- _Work required_: Print the entries verbatim, leaving out the images they contain.

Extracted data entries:

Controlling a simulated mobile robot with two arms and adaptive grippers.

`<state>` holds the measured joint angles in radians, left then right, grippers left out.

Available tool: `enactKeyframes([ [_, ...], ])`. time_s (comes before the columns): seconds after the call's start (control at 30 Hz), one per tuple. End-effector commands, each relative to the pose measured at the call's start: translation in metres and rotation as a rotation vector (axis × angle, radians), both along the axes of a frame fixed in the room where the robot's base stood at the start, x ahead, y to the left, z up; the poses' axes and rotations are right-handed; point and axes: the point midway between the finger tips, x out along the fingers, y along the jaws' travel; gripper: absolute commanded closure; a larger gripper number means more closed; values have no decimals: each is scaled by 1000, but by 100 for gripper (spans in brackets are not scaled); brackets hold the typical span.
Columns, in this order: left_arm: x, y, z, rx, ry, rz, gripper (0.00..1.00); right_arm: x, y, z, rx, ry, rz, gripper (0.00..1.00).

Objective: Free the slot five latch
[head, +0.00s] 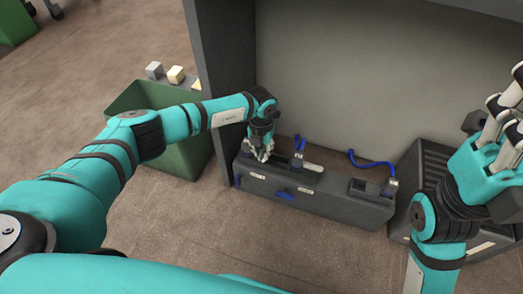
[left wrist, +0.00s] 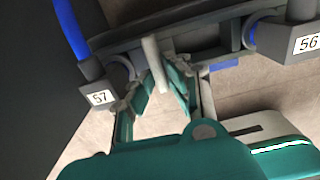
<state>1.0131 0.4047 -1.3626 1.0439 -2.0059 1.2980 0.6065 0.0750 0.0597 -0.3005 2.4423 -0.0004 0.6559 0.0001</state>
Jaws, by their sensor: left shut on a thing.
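A long dark grey housing (head: 312,200) with small white labels, blue parts and recesses along its top stands at the foot of a grey panel. My left gripper (head: 262,154) reaches down at its left end. In the left wrist view, the left gripper (left wrist: 166,88) is shut on a pale upright lever (left wrist: 153,60), apparently the latch; its lower end is hidden between the fingers. Which slot it belongs to cannot be read. My right gripper (head: 507,125) is raised at the right edge, away from the housing, with its fingertips partly cut off.
Blocks labelled what looks like 57 (left wrist: 100,97) and 56 (left wrist: 307,43) flank the lever. A dark ribbed crate (head: 425,160) stands right.

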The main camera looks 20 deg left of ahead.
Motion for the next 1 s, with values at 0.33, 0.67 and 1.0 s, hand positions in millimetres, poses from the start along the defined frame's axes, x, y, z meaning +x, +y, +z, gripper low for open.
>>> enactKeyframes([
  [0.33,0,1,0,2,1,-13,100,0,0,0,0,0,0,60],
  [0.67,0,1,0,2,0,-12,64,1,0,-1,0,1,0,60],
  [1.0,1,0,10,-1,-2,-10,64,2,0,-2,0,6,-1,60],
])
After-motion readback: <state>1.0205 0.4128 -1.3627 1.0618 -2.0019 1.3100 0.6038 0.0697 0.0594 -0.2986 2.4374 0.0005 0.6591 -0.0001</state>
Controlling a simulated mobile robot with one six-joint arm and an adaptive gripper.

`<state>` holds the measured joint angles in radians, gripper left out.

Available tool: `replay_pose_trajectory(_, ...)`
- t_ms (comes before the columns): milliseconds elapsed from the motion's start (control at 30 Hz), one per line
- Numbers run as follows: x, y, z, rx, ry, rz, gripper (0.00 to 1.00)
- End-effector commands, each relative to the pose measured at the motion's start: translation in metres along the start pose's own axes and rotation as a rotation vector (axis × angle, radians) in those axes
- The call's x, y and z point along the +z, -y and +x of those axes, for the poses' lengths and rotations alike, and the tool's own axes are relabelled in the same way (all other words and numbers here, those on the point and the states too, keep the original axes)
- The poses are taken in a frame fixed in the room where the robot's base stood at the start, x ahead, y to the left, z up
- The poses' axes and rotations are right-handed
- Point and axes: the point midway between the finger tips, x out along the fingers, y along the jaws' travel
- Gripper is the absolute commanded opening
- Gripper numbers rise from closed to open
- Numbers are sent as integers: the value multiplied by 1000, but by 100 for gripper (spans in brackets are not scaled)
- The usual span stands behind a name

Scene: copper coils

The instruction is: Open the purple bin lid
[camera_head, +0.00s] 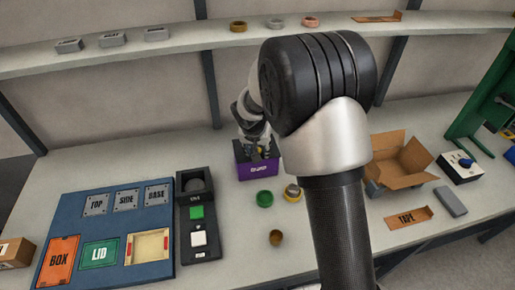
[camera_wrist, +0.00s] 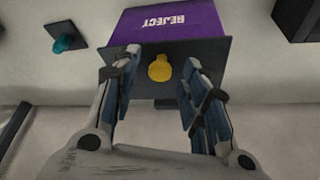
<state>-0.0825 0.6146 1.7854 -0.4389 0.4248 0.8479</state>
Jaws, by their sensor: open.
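The purple bin (camera_head: 259,171) stands on the table, its front marked REJECT; it also shows in the wrist view (camera_wrist: 150,24). Its dark flat lid (camera_wrist: 222,52) is on top, with a yellow knob (camera_wrist: 160,69). My gripper (camera_head: 257,142) is above the bin, pointing down. In the wrist view my gripper (camera_wrist: 162,60) is open, with one finger on each side of the knob and visible gaps between. I cannot tell how far down the fingertips reach beside the knob. In the head view my gripper and arm hide part of the lid.
A black button box (camera_head: 198,245) stands left of the bin, beside a blue board (camera_head: 70,208). An open cardboard box (camera_head: 402,178) is at right. A shelf (camera_head: 190,42) runs behind.

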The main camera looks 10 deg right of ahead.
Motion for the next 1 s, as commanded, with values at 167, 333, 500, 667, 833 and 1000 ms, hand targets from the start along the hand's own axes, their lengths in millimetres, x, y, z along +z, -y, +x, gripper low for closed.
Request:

- _The solution_:
Controlling a simulated mobile robot with two arms and adaptive grippers.

`<state>` holds the measured joint angles in radians, left then right, grippers left out.

Available tool: `enactKeyframes([ [_, ...], ])`. time_s (comes before the columns): seconds after the call's start (control at 30 Hz), one per tuple. End-effector commands, each relative to the pose measured at the call's start: translation in metres and rotation as a rotation vector (axis × angle, radians), both along the axes of a frame fixed in the room where the robot's base stood at the start, x ahead, y to the left, z up; the poses' axes and rotations are right-handed; point and axes: the point midway between the finger tips, x out along the fingers, y along the jaws' travel; gripper: absolute commanded closure; a larger gripper number means more closed; values have no decimals: each is scaled by 1000, but by 100 for gripper (spans in brackets are not scaled); brackets hold the typical span.
Columns, in this order: left_arm: x, y, z, rx, ry, rz, gripper (0.00..1.00); right_arm: x, y, z, rx, ry, rz, gripper (0.00..1.00).

Objective: Free the slot five latch
[head, +0.00s] 
[left wrist, +0.00s] 
<state>1.0131 0.4047 -1.3626 1.0439 -2.0059 1.2980 0.6065 0.0750 0.0597 -0.3005 2.4423 -0.0004 0.6559 0.0001</state>
Jaws, by their sensor: left shut on a thing.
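A long dark grey housing (head: 312,200) with small white labels, blue parts and recesses along its top stands at the foot of a grey panel. My left gripper (head: 262,154) reaches down at its left end. In the left wrist view, the left gripper (left wrist: 166,88) is shut on a pale upright lever (left wrist: 153,60), apparently the latch; its lower end is hidden between the fingers. Which slot it belongs to cannot be read. My right gripper (head: 507,125) is raised at the right edge, away from the housing, with its fingertips partly cut off.
Blocks labelled what looks like 57 (left wrist: 100,97) and 56 (left wrist: 307,43) flank the lever. A dark ribbed crate (head: 425,160) stands right.

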The main camera looks 20 deg left of ahead.
Motion for the next 1 s, with values at 0.33, 0.67 and 1.0 s, hand positions in millimetres, poses from the start along the defined frame's axes, x, y, z meaning +x, +y, +z, gripper low for open.
>>> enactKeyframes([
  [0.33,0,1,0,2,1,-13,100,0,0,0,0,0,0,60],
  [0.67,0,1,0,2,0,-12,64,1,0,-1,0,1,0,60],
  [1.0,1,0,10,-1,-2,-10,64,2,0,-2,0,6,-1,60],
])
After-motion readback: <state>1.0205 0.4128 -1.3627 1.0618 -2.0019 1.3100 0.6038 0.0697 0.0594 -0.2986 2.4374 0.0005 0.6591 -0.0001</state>
Controlling a simulated mobile robot with one six-joint arm and an adaptive gripper.

`<state>` holds the measured joint angles in radians, gripper left out.

Available tool: `replay_pose_trajectory(_, ...)`
- t_ms (comes before the columns): milliseconds elapsed from the motion's start (control at 30 Hz), one per line
- Numbers run as follows: x, y, z, rx, ry, rz, gripper (0.00 to 1.00)
- End-effector commands, each relative to the pose measured at the motion's start: translation in metres along the start pose's own axes and rotation as a rotation vector (axis × angle, radians) in those axes
- The call's x, y and z point along the +z, -y and +x of those axes, for the poses' lengths and rotations alike, and the tool's own axes are relabelled in the same way (all other words and numbers here, those on the point and the states too, keep the original axes)
- The poses are taken in a frame fixed in the room where the robot's base stood at the start, x ahead, y to the left, z up
- The poses' axes and rotations are right-handed
- Point and axes: the point midway between the finger tips, x out along the fingers, y along the jaws' travel
- Gripper is the absolute commanded opening
- Gripper numbers rise from closed to open
- Numbers are sent as integers: the value multiplied by 1000, but by 100 for gripper (spans in brackets are not scaled)
- The usual span stands behind a name

Scene: copper coils

The instruction is: Open the purple bin lid
[camera_head, +0.00s] 
[camera_wrist, +0.00s] 
<state>-0.0825 0.6146 1.7854 -0.4389 0.4248 0.8479</state>
Jaws, by their sensor: open.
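The purple bin (camera_head: 259,171) stands on the table, its front marked REJECT; it also shows in the wrist view (camera_wrist: 150,24). Its dark flat lid (camera_wrist: 222,52) is on top, with a yellow knob (camera_wrist: 160,69). My gripper (camera_head: 257,142) is above the bin, pointing down. In the wrist view my gripper (camera_wrist: 162,60) is open, with one finger on each side of the knob and visible gaps between. I cannot tell how far down the fingertips reach beside the knob. In the head view my gripper and arm hide part of the lid.
A black button box (camera_head: 198,245) stands left of the bin, beside a blue board (camera_head: 70,208). An open cardboard box (camera_head: 402,178) is at right. A shelf (camera_head: 190,42) runs behind.

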The main camera looks 10 deg right of ahead.
Motion for the next 1 s, as commanded, with values at 167, 333, 500, 667, 833 and 1000 ms, hand targets from the start along the hand's own axes, their lengths in millimetres, x, y, z along +z, -y, +x, gripper low for closed.
Request:

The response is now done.